The new UK prime minister to replace the outgoing Boris Johnson will be announced on September 5, the ruling Conservative party said Monday, with 11 hopefuls currently vying for the job.
The leadership contest was triggered last week when Johnson, 58, was forced to step down after a frenzy of more than 50 resignations from his government, in opposition to his scandal-hit premiership.
The influential 1922 Committee of non-ministerial Tory MPs in parliament on Monday outlined a timetable for the party’s leadership election.
Nominations will officially open and close on Tuesday, with a new prime minister set to be installed when parliament returns from the summer break on September 5, Graham Brady, chair of the 1922 Committee, told reporters.
Tory MPs will whittle the current list down to a final two through a series of ballots, with the worst-performing candidate eliminated after each round, before party members choose the winner.
With calls for Johnson to leave Downing Street as soon as possible — and to avoid the process dragging into MPs’ summer holidays — the numbers are likely to be pared down quickly to just two.
The joint-executive secretary of the 1922 Committee, Bob Blackman, said they were committed to doing that before parliament breaks for the summer on July 21.
The first ballot will be held on Wednesday, with a second ballot likely on Thursday, said Brady.
In a bid to speed up the process, candidates must have at least 20 MPs backing them in order to enter the race, up from the usual eight, and any candidate who fails to get the support of 30 MPs in the first ballot will be eliminated.
Among those running are Rishi Sunak and Sajid Javid, whose departures as finance minister and health minister sparked the wave of resignations.
Foreign Secretary Liz Truss and Sunak’s successor Nadhim Zahawi have also declared, and Home Secretary Priti Patel is reportedly mulling a bid.
But a poll of grassroots members by the influential ConservativeHome website released on Monday showed strong support for less high-profile candidates, with former defence minister Penny Mordaunt holding a narrow lead from arch-conservative Kemi Badenoch.

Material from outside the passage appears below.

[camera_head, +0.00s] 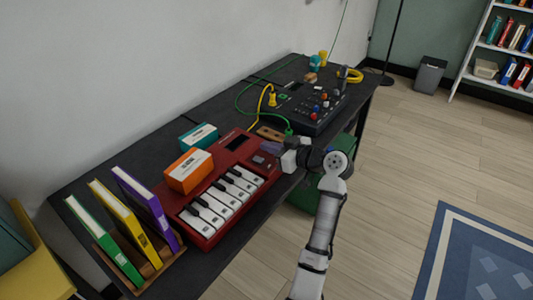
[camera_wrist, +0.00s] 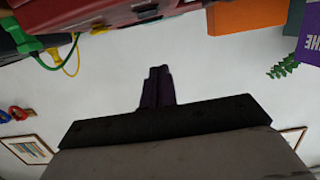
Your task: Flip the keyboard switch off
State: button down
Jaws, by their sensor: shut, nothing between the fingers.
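The red keyboard (camera_head: 206,222) with white and black keys lies on the dark desk. Small grey controls (camera_head: 259,159) sit on its right end, by a dark display; I cannot tell for certain which is the switch or how it is set. My gripper (camera_head: 271,147) is beside that right end, its dark purple fingers pointing left toward the keyboard. In the wrist view the fingers (camera_wrist: 157,87) are closed together and empty. The keyboard's red edge (camera_wrist: 75,14) shows at the top there, apart from the fingertips in the picture.
An orange box (camera_head: 189,171) sits at the keyboard's back edge, with a teal box (camera_head: 198,137) behind. Upright books (camera_head: 105,240) stand at the left. A black mixer (camera_head: 305,108) with knobs and green and yellow cables lies beyond my gripper. Open floor lies right of the desk.

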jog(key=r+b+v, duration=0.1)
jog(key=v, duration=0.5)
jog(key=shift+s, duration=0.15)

Brexit figurehead Johnson dramatically announced his departure as party leader last Thursday but is staying on in Downing Street until a replacement is found.
Javid said that with Britain facing a soaring cost-of-living crisis, energy price hikes and the war in Ukraine, there was a need more than ever for “competence” in the country’s leaders.
“I’ve every hope that this campaign can and will be the turning point that we need,” he said at a campaign launch.
Fall from grace
On a visit to a science research institute in London, Johnson was asked directly if he would endorse any of the candidates, six of whom are from black and minority ethnic backgrounds.
“The job of the prime minister at this stage is to let the party decide, let them get on with it, and to continue delivering on the projects that we were elected to deliver,” he said.
Johnson’s fall from grace has been spectacular. In December 2019 he won a landslide 80-seat victory on a promise to take Britain out of the European Union.
His parliamentary majority allowed him to do just that but his premiership was hit by waves of scandal, not least about lockdown-breaking parties in Downing Street that saw him fined by police.
Another row blew up last week about his appointment of a senior colleague despite knowing of sexual assault allegations against him, sparking government resignations.
In his speech, he blamed the “herd” for moving against him, and his allies have been briefing angrily against Sunak.
But Johnson refused to say Monday whether he felt betrayed.
“I don’t want to say any more about all that,” he said.
“There’s a contest underway and that has happened and you know, I wouldn’t want to damage any chances by offering my support.
“I just have to get on and in the last few days or weeks… the constitutional function of the prime minister in this situation is to continue to discharge the mandate. And that’s what I’m doing,” he added.
“The more we focus on the people who elect us… (and) the less we talk about politics at Westminster, the generally happier we will all be.”